[begin Supplied data]

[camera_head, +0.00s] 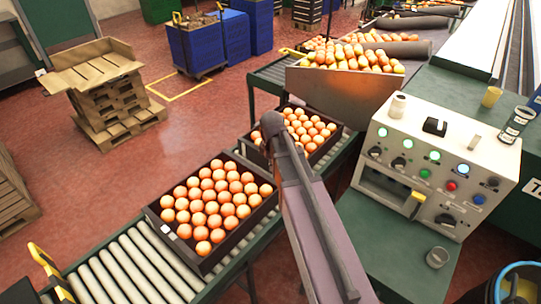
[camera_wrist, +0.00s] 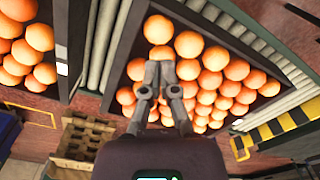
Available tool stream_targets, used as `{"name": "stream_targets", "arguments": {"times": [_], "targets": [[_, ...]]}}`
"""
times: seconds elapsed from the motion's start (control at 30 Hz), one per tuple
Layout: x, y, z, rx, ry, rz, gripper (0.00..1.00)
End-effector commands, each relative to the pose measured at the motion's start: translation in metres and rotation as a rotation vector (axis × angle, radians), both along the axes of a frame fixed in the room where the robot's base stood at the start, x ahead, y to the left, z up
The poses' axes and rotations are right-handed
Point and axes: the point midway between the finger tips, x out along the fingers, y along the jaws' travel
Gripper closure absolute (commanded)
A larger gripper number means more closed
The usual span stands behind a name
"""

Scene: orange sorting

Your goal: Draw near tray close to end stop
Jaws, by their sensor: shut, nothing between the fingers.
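The near tray (camera_head: 186,256) is a dark crate full of oranges on the roller conveyor, left of my arm in the head view. A second dark tray (camera_head: 326,150), also full of oranges, stands farther up the conveyor, partly hidden by my arm. My gripper (camera_wrist: 160,68) is shut and empty, with oranges of one tray below it in the wrist view. In the head view its fingers are hidden behind the arm's end. A yellow-edged piece (camera_head: 45,262) stands at the conveyor's lower left; I cannot tell if it is the end stop.
Bare rollers (camera_head: 140,262) lie left of the near tray. A control box (camera_head: 440,160) stands on the green bench at right. A chute heaped with oranges (camera_head: 345,92) rises behind the trays. Pallets (camera_head: 115,110) stand on the floor at left.

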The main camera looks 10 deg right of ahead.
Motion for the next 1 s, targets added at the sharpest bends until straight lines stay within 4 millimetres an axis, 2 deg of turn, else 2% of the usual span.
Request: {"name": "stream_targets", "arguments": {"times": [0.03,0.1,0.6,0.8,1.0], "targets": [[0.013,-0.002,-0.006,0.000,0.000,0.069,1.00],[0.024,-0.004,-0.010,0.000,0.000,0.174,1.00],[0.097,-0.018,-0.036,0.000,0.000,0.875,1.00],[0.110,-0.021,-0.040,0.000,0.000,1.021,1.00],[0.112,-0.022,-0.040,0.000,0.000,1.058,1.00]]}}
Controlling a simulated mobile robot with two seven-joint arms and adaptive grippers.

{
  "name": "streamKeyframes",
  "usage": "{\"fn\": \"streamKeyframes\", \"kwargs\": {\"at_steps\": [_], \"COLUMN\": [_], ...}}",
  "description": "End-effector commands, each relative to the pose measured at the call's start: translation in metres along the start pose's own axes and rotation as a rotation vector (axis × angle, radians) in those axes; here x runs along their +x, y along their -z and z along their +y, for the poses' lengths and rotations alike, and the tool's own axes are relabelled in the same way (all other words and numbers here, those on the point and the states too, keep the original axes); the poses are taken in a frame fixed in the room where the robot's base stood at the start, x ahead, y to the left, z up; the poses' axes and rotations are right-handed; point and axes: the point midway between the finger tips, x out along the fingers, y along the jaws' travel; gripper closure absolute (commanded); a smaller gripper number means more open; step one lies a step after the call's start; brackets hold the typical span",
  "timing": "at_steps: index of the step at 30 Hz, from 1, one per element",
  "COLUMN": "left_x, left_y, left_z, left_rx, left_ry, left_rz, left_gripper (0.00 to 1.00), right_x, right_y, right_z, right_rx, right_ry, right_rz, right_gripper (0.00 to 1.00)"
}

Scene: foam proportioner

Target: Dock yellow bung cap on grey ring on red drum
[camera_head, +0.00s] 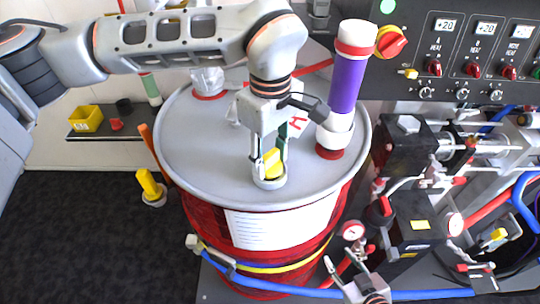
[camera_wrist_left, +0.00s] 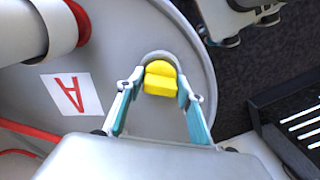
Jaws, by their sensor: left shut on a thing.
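My left gripper (camera_head: 269,158) points down over the red drum (camera_head: 265,235) and is shut on the yellow bung cap (camera_head: 273,162). The cap also shows between the teal-padded fingers in the left wrist view (camera_wrist_left: 160,78). The grey ring (camera_head: 269,181) is on the drum's grey lid near its front edge. The cap is at the ring, inside or just above it; full seating cannot be told. The ring's far arc shows around the cap in the left wrist view (camera_wrist_left: 158,55). My right gripper (camera_head: 350,268) appears open and empty at the lower right of the drum.
A purple tube (camera_head: 344,85) stands on the lid right of my left gripper, near a red letter label (camera_head: 297,125). Pumps and hoses crowd the right side. Another yellow piece (camera_head: 149,184) stands left of the drum. A shelf (camera_head: 105,134) holds a yellow bin (camera_head: 86,118).

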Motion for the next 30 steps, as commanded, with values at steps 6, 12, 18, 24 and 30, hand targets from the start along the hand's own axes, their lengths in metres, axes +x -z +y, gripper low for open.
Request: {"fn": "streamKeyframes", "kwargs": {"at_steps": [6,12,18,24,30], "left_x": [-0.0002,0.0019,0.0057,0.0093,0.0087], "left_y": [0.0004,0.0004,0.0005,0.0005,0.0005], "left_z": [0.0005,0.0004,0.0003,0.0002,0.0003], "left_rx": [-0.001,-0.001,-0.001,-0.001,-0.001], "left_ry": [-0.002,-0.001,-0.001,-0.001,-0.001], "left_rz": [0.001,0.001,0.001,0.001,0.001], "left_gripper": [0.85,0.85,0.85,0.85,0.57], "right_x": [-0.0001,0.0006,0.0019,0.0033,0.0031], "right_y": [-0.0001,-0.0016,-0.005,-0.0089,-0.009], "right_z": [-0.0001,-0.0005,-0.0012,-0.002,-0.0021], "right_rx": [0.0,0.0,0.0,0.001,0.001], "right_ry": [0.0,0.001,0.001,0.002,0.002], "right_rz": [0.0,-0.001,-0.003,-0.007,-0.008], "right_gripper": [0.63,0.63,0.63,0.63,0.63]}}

[end Supplied data]

#### Task prompt
Look through the material above and pick out each line holding the word "next".

#### Expected answer
Motion for the next 1 s, targets added at the sharpest bends until straight lines stay within 4 millimetres an axis, 2 deg of turn, else 2% of the usual span.
Motion for the next 30 steps, as commanded, with values at steps 6, 12, 18, 24 and 30, hand targets from the start along the hand's own axes, their lengths in metres, axes +x -z +y, gripper low for open.

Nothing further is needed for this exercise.